AIM OF THE EXERCISE:
Reproduce each line of the material exactly, minus any picture.

··· AVAILABLE DATA

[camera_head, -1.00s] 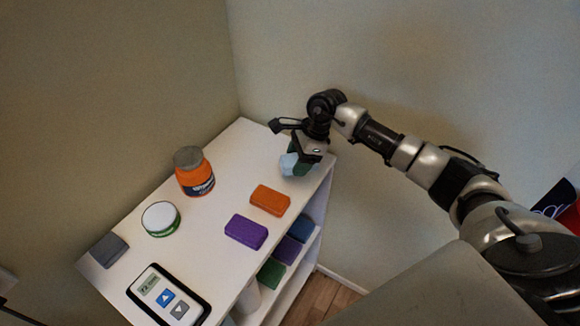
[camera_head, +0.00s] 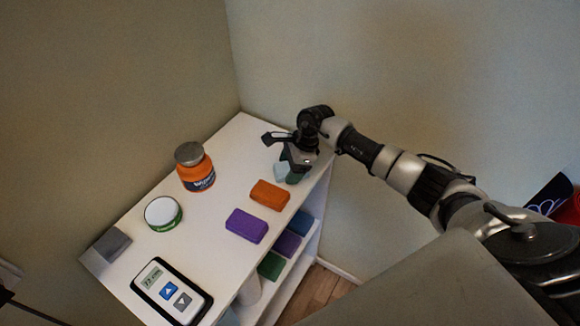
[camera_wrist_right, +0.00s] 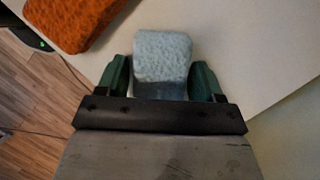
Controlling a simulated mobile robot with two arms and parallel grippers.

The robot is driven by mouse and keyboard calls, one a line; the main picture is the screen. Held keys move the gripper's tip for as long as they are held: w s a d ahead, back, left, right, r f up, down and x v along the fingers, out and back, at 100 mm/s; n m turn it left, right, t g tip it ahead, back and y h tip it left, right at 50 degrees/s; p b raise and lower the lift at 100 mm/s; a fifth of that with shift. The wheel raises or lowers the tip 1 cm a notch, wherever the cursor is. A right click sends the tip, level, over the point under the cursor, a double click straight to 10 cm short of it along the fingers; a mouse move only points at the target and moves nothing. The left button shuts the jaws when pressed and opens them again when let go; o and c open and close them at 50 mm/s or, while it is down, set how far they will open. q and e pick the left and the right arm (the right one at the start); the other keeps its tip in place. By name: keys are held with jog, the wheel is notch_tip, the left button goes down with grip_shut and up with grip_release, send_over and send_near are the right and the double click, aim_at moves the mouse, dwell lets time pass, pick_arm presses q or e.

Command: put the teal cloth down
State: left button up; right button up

······

RESULT FOR THIS EXERCISE:
[camera_head, -1.00s] 
[camera_head, +0.00s] 
[camera_wrist_right, +0.00s] 
Controlling a simulated mobile robot with two arms and parallel grippers.

The robot is driven by mouse and keyboard calls, one a line; the main picture is the screen. Held keys move the gripper's tip for as long as they are held: w s a d ahead, back, left, right, r f up, down and x v along the fingers, out and back, at 100 mm/s; n m turn it left, right, t g tip it ahead, back and y h tip it left, right at 50 degrees/s; p b raise and lower the lift at 100 mm/s; a fifth of that with shift. The wheel raises or lowers the tip 1 cm a notch, wherever the cursor is. A right click sends the tip, level, over the point under the cursor, a double click straight to 10 cm short of it along the fingers; a mouse move only points at the target and moves nothing. The left button shuts the jaws when pressed and opens them again when let go; o and c open and close them at 50 mm/s or, while it is down, set how far they will open. q and e pick the left and the right arm (the right one at the start); the other keeps its tip in place. By name: keys are held with jog, the wheel is notch_tip, the left button goes down with grip_shut and up with grip_release, send_over and send_near are the right and the double click, aim_at moves the mouse, dwell lets time pass, pick_arm presses q or e.

Command: put the teal cloth down
State: left button up; right button up

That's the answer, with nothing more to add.